• **Directive**
For the entries below, copy exactly the line that contains "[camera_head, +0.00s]" through the line that contains "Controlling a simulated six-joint", both ends included, and exclude all pictures.

____ Given records

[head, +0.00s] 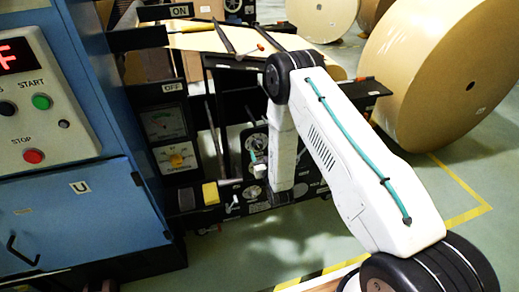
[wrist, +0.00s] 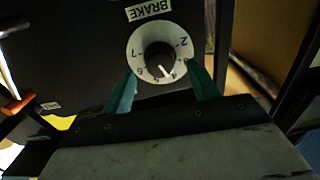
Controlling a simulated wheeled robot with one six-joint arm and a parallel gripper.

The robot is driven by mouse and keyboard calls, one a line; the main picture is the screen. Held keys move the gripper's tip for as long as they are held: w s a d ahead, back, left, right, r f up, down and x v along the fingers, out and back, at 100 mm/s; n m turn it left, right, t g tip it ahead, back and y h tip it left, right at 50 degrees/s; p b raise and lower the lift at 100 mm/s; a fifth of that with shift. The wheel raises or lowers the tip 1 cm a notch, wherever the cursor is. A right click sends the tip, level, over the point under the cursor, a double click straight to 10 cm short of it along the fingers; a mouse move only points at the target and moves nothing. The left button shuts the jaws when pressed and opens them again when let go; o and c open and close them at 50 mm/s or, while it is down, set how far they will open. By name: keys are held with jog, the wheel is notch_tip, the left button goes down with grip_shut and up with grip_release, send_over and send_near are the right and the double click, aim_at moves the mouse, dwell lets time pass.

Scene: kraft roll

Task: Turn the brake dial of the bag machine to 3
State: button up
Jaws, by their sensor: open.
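The brake dial (wrist: 160,55) shows in the wrist view as a dark knob on a white numbered ring, below a BRAKE label (wrist: 149,10). The knob's white pointer slants down and slightly right, near the 4 and 5; the exact reading is hard to tell. My gripper (wrist: 162,72) is open, its two teal fingers at the lower left and right of the ring, with the knob between them and no clear contact. In the head view, my gripper (head: 256,160) is at the black machine panel, and the white dial (head: 257,141) is partly hidden.
A blue cabinet (head: 90,205) with START and STOP buttons stands at left. A large kraft roll (head: 430,80) stands at right. Green floor (head: 460,165) with yellow tape is open there.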

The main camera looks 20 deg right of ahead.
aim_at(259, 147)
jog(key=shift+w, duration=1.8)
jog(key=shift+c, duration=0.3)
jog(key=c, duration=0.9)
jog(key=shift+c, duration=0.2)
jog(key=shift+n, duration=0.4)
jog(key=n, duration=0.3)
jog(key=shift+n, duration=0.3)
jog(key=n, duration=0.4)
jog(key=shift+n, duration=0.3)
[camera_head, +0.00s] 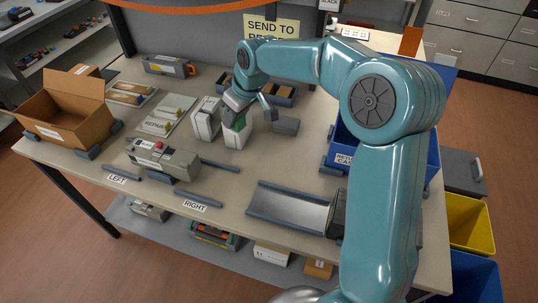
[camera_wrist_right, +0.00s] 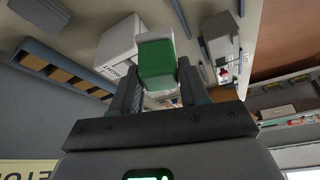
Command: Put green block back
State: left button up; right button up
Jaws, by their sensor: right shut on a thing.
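The green block (camera_head: 239,123) is at the middle of the table, with white (camera_head: 235,139) showing directly below it. In the right wrist view the green block (camera_wrist_right: 158,60) sits between the two fingers, with a pale edge at its far end. I cannot tell whether the white part belongs to it. My right gripper (camera_head: 238,108) reaches down from above and is shut on the green block; it also shows in the right wrist view (camera_wrist_right: 157,82). A white box (camera_head: 206,120) stands close beside it on the left. My left gripper is not in view.
A grey machine (camera_head: 163,160) with a red button is front left. A blue bin (camera_head: 342,154) is right, an open cardboard box (camera_head: 68,120) left.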

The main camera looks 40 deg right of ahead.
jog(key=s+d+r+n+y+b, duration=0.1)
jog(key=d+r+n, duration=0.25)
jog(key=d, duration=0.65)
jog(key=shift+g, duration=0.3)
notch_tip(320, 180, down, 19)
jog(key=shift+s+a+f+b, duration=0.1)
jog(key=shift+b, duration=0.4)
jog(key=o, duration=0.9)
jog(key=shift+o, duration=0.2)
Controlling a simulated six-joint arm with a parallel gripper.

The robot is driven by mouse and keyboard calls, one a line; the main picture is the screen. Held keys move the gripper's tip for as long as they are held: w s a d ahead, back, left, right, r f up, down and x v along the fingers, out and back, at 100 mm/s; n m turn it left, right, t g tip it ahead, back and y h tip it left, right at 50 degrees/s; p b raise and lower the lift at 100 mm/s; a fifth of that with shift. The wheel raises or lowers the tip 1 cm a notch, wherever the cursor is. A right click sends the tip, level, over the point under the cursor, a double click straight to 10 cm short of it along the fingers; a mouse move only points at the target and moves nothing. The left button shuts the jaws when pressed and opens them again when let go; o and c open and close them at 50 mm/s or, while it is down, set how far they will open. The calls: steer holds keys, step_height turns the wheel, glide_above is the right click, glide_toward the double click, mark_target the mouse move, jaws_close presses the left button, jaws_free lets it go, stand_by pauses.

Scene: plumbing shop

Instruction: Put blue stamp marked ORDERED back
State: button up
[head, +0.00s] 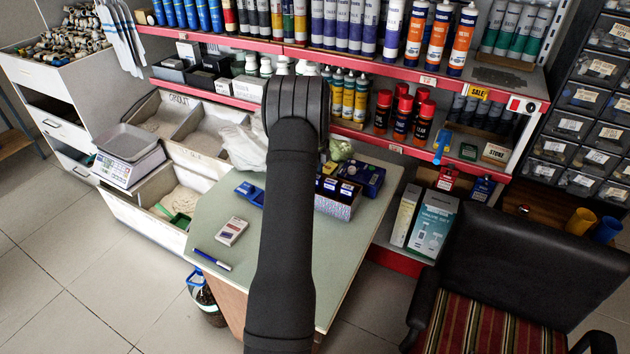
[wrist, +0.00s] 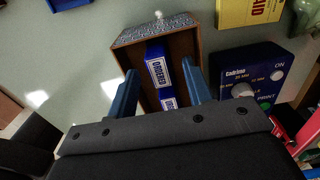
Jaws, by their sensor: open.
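A blue stamp with a white label reading ORDERED (wrist: 158,70) is inside a small brown box with a patterned outside (wrist: 128,41). Another blue stamp with a white label (wrist: 168,102) is below it in the wrist view, its lower part hidden. The box also shows in the head view (head: 338,209), with several blue-topped stamps (head: 347,189) in it. My gripper (wrist: 160,84) is open in the wrist view, its blue fingers apart on either side of the ORDERED stamp. Contact cannot be told. My arm hides the gripper in the head view.
A dark blue device with a knob (wrist: 262,75) stands close right of the box. A yellow PAID item (wrist: 250,10) lies beyond it. On the green counter (head: 215,205) are a blue pad (head: 249,194), a small white-and-red pack (head: 231,231) and a blue pen (head: 212,260). Counter's left side has free room.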

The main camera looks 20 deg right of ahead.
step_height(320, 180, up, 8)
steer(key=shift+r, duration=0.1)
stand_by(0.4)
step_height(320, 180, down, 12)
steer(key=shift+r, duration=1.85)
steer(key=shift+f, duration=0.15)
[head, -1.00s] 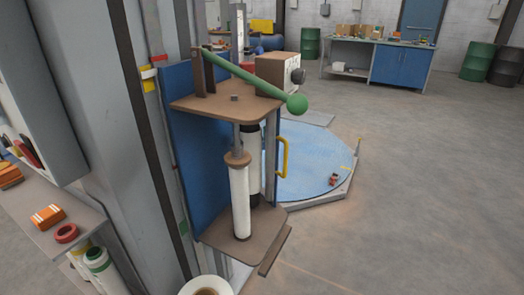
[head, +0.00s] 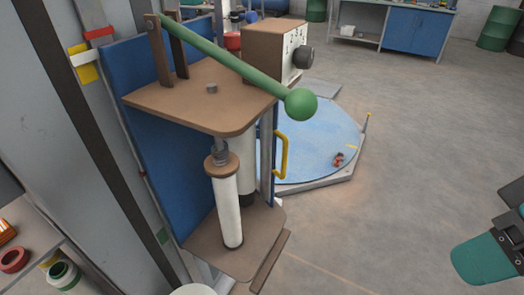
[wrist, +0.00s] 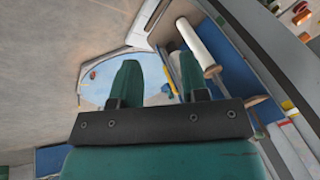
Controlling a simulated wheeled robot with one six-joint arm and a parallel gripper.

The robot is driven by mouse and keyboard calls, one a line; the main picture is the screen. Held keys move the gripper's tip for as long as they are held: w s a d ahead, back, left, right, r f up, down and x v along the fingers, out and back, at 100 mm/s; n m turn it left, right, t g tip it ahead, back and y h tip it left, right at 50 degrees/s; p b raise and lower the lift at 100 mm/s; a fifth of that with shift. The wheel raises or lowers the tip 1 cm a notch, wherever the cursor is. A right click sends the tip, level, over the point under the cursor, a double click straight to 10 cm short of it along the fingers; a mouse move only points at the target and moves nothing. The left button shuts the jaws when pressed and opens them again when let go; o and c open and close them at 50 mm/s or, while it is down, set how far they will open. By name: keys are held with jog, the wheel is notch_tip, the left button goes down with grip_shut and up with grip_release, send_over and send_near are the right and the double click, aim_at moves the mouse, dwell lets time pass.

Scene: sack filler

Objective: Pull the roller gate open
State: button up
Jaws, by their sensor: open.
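A sack filler stands at the left in the head view, with two brown plates and a blue back panel (head: 112,70). White upright rollers (head: 228,210) stand between the plates. A yellow handle (head: 281,155) is fixed to an upright at their right side; I take this side to be the roller gate, but its outline is unclear. My gripper (wrist: 158,82) is open in the wrist view, with two teal fingers apart. It points towards the white roller (wrist: 198,45) and the blue disc, with nothing clearly held. In the head view, a teal part of my arm shows at the lower right, apart from the handle.
A green lever with a ball end (head: 300,104) reaches out over the upper plate. A brown box with a dial (head: 275,48) stands behind. A round blue platform (head: 320,140) lies on the floor beyond the handle. Open floor lies to the right.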

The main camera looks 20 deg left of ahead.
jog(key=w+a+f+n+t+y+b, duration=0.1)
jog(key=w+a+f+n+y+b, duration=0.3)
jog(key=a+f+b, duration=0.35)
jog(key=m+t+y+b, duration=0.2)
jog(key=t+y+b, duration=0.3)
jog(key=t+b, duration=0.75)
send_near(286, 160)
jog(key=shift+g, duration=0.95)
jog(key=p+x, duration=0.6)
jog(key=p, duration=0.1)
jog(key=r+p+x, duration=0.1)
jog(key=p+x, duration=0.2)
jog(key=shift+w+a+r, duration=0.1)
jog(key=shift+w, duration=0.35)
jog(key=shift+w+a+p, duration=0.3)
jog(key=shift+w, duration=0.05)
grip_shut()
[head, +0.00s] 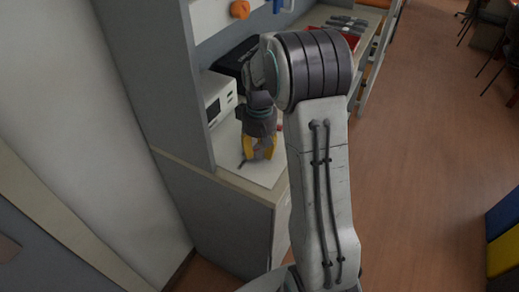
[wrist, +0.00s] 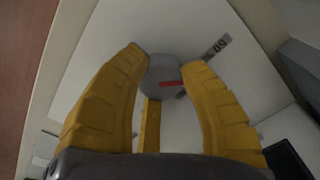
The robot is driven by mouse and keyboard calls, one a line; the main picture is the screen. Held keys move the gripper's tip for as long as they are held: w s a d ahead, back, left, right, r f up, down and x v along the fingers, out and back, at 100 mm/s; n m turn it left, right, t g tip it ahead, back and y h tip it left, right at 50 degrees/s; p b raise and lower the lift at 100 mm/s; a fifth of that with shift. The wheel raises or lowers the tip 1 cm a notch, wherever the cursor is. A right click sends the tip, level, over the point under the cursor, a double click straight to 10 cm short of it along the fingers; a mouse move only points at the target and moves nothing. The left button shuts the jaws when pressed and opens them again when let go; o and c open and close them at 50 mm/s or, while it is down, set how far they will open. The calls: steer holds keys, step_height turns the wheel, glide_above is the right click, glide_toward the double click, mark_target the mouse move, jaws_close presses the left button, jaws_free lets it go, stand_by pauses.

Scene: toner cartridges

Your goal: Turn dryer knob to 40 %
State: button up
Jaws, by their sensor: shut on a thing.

________

• **Output below**
[camera_head, +0.00s] 
[camera_wrist_right, +0.00s] 
Command: Put green block back
State: left button up; right button up
Jaws, by their sensor: right shut on a thing.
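The green block (camera_head: 239,123) is at the middle of the table, with white (camera_head: 235,139) showing directly below it. In the right wrist view the green block (camera_wrist_right: 158,60) sits between the two fingers, with a pale edge at its far end. I cannot tell whether the white part belongs to it. My right gripper (camera_head: 238,108) reaches down from above and is shut on the green block; it also shows in the right wrist view (camera_wrist_right: 157,82). A white box (camera_head: 206,120) stands close beside it on the left. My left gripper is not in view.
A grey machine (camera_head: 163,160) with a red button is front left. A blue bin (camera_head: 342,154) is right, an open cardboard box (camera_head: 68,120) left.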

The main camera looks 40 deg right of ahead.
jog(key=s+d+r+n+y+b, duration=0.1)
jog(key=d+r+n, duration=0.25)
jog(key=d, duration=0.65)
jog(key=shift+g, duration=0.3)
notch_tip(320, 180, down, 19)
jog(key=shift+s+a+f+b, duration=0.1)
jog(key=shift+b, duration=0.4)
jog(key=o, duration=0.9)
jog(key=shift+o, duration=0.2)
Controlling a simulated six-joint arm with a parallel gripper.

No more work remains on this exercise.